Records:
____________
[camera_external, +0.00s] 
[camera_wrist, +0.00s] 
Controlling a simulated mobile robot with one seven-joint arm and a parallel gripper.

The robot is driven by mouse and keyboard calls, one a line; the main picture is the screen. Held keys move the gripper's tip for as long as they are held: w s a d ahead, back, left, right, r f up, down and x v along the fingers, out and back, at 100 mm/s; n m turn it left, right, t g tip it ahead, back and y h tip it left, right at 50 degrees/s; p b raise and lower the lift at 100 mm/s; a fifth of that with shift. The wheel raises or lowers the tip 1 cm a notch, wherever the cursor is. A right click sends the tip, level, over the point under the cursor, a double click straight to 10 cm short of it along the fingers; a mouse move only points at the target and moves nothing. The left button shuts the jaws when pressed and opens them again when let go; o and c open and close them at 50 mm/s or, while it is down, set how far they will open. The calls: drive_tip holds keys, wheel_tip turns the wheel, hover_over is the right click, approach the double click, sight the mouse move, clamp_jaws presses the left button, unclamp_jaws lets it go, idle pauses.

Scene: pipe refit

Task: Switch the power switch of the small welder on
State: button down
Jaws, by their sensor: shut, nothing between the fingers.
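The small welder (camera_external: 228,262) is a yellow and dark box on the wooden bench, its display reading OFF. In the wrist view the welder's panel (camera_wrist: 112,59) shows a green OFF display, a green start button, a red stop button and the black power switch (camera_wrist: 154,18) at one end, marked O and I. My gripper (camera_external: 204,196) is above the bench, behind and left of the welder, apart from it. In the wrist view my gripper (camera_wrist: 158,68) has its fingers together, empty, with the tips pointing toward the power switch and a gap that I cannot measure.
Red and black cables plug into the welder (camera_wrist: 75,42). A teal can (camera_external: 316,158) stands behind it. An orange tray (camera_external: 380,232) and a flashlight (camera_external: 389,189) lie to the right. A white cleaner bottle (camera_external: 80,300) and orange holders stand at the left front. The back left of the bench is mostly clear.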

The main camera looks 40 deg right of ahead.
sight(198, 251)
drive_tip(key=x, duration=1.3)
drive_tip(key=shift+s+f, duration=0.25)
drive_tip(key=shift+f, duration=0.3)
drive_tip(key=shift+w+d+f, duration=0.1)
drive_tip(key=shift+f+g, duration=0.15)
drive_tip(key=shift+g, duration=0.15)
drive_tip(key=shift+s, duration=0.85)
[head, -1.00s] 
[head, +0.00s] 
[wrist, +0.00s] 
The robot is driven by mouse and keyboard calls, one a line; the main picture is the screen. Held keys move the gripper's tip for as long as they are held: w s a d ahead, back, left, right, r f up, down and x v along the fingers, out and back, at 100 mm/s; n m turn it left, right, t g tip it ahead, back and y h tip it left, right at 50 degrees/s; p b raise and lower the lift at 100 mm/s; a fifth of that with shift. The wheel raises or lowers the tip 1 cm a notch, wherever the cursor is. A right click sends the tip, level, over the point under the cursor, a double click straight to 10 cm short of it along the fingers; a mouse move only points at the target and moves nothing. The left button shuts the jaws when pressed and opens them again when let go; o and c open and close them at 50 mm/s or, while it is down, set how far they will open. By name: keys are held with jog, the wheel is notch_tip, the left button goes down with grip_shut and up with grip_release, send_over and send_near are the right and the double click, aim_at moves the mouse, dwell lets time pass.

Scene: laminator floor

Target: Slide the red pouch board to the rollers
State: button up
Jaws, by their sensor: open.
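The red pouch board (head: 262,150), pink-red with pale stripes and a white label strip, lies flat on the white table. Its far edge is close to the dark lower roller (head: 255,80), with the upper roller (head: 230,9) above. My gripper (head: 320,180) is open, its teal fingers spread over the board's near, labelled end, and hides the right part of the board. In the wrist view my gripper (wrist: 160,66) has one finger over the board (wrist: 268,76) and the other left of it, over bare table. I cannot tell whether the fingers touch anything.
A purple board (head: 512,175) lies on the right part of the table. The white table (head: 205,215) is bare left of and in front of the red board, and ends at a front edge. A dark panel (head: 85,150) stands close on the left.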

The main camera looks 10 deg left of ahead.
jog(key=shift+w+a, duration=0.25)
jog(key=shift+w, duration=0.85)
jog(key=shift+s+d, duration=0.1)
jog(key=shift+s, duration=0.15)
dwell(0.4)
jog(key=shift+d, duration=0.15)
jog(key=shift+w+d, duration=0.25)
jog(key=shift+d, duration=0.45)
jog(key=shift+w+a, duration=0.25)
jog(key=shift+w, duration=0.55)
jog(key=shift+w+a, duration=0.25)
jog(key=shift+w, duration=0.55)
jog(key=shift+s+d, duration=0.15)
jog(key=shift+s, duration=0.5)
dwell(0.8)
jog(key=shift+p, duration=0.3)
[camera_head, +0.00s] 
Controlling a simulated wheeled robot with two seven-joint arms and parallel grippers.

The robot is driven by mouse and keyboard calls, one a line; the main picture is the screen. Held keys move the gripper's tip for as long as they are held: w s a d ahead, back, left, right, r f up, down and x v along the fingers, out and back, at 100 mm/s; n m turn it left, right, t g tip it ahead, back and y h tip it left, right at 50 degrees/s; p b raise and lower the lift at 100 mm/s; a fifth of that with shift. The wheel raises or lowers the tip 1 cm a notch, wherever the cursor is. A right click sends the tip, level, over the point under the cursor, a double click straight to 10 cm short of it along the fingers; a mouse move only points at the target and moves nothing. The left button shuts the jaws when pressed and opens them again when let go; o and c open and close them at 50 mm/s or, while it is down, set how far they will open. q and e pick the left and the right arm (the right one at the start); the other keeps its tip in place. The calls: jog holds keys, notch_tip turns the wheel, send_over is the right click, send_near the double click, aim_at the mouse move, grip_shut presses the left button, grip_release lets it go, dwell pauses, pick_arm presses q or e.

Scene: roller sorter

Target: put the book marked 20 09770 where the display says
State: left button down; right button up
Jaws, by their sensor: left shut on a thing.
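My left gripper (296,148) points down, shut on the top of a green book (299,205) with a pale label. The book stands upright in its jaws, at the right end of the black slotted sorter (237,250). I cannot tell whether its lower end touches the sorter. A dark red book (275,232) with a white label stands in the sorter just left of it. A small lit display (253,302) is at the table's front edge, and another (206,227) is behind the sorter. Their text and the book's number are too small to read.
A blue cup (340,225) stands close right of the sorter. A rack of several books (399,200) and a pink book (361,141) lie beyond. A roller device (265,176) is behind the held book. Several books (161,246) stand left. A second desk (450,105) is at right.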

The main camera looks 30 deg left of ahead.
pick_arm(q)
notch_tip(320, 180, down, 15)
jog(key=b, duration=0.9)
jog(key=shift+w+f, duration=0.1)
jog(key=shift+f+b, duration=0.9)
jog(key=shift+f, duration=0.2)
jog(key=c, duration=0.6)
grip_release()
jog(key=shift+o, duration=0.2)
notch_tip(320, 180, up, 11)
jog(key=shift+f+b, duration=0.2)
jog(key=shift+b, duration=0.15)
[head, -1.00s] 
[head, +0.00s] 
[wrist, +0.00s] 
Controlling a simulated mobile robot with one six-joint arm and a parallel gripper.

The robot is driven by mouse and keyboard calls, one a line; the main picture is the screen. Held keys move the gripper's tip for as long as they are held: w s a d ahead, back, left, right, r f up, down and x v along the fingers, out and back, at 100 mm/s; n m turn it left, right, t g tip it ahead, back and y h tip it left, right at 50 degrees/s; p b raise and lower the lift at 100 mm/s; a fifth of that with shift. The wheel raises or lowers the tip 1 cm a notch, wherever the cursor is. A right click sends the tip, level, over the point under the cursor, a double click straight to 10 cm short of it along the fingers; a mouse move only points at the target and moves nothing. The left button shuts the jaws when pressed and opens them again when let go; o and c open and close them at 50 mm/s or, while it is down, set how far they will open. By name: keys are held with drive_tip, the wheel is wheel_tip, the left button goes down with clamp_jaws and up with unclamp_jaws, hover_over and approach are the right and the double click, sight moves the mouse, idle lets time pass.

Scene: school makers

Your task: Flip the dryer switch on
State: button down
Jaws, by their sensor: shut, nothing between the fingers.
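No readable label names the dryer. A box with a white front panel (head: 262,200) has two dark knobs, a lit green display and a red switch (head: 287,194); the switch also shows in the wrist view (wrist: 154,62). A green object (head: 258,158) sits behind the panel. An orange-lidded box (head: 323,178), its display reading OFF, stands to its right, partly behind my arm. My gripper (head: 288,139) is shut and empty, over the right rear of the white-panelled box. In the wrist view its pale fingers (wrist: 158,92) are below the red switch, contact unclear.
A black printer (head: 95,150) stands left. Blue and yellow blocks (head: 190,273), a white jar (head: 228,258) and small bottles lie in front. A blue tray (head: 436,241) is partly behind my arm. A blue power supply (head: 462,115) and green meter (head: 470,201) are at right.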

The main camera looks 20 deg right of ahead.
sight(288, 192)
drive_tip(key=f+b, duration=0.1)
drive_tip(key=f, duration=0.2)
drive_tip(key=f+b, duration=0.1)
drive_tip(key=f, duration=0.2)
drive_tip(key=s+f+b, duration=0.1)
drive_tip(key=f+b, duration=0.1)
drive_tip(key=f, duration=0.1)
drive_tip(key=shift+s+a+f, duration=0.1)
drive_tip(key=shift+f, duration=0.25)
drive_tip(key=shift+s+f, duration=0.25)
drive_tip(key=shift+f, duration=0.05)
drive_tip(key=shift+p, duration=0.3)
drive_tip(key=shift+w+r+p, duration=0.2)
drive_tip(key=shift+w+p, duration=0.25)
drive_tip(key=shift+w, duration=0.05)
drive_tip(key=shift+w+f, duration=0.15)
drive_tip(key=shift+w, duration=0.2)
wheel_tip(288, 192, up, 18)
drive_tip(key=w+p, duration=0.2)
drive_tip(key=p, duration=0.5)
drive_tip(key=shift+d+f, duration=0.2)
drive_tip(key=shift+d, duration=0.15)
____________
## Description of the task
Look through the listing and extract every line with "Controlling" in it.

## Result of the exercise
Controlling a simulated mobile robot with one seven-joint arm and a parallel gripper.
Controlling a simulated wheeled robot with two seven-joint arms and parallel grippers.
Controlling a simulated mobile robot with one six-joint arm and a parallel gripper.

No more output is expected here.